What is to be printed is the span of lines starting at the one containing "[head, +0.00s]" and ending at the one containing "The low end", reproduced exactly with pictures left out.
[START Task inputs]
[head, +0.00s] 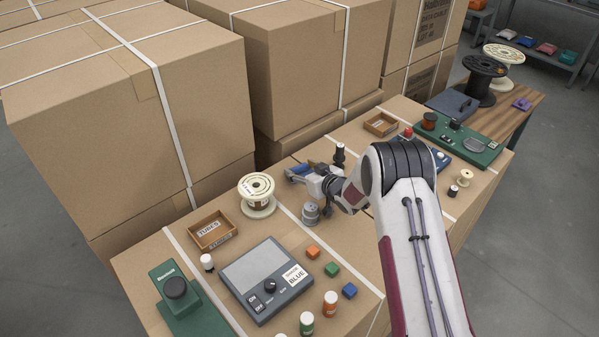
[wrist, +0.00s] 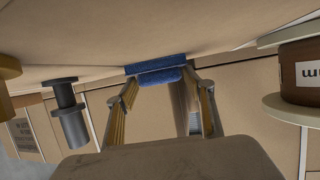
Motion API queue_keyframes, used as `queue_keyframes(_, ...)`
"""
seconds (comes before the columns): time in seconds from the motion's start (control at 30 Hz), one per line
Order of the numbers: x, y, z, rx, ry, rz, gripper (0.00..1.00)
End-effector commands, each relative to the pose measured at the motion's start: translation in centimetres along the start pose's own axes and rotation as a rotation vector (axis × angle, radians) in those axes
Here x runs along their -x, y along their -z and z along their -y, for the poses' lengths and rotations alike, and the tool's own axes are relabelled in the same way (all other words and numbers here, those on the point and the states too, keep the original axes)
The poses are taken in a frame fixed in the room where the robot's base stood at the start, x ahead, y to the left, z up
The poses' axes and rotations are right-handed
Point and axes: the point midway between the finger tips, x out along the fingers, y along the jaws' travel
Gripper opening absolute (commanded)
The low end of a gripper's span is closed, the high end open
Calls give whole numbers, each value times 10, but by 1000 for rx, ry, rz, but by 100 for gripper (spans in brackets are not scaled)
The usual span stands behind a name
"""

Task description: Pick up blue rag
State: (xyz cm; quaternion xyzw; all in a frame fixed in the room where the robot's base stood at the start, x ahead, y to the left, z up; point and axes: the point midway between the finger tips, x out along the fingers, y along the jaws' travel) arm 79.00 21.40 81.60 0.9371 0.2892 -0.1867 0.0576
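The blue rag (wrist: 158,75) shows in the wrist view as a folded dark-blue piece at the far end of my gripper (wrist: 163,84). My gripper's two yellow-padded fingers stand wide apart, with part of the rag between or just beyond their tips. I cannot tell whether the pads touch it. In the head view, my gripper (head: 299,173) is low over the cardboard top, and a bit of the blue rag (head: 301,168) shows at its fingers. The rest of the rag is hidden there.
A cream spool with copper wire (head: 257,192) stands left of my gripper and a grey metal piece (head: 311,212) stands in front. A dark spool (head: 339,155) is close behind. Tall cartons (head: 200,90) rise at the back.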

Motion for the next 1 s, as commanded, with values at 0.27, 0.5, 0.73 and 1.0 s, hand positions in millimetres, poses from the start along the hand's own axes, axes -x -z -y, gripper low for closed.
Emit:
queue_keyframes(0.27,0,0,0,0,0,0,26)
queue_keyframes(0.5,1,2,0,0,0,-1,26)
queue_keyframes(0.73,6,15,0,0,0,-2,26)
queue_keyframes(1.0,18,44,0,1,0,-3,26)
[END Task inputs]
[START Task inputs]
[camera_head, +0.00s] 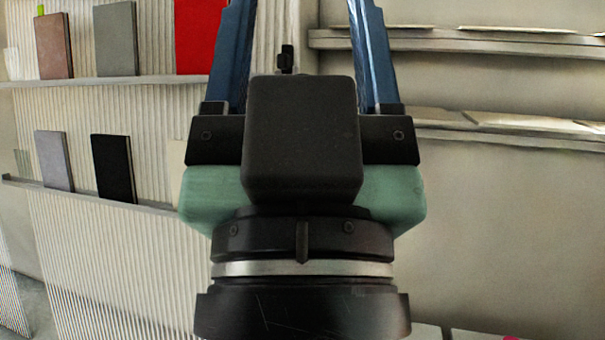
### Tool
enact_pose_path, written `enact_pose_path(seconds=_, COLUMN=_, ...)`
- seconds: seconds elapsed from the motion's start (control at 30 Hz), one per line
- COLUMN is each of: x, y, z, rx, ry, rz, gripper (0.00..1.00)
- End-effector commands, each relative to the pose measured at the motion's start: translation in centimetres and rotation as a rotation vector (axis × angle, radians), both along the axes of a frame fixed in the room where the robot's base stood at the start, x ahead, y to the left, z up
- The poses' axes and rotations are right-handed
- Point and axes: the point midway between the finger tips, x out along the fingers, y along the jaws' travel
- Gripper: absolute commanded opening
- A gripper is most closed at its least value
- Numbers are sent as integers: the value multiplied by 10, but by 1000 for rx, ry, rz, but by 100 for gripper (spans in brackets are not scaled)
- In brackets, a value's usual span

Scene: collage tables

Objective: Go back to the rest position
[END Task inputs]
*Worked solution:*
[head, +0.00s] 
[wrist, +0.00s] 
Motion API queue_keyframes, used as `queue_keyframes(_, ...)`
"""
seconds (comes before the columns): time in seconds from the motion's start (control at 30 Hz), one per line
Order of the numbers: x, y, z, rx, ry, rz, gripper (0.00..1.00)
End-effector commands, each relative to the pose measured at the motion's start: translation in centimetres along the start pose's own axes and rotation as a rotation vector (axis × angle, radians) in those axes
Here x runs along their -x, y along their -z and z along their -y, for the poses' lengths and rotations alike, and the tool's own axes are relabelled in the same way (all other words and numbers here, those on the point and the states too, keep the original axes)
The poses are taken in a frame fixed in the room where the robot's base stood at the start, x ahead, y to the left, z up
The poses' axes and rotations are right-handed
Point and axes: the point midway between the finger tips, x out along the fingers, y along the jaws' travel
Gripper opening absolute (commanded)
The low end of a gripper's span is closed, the high end open

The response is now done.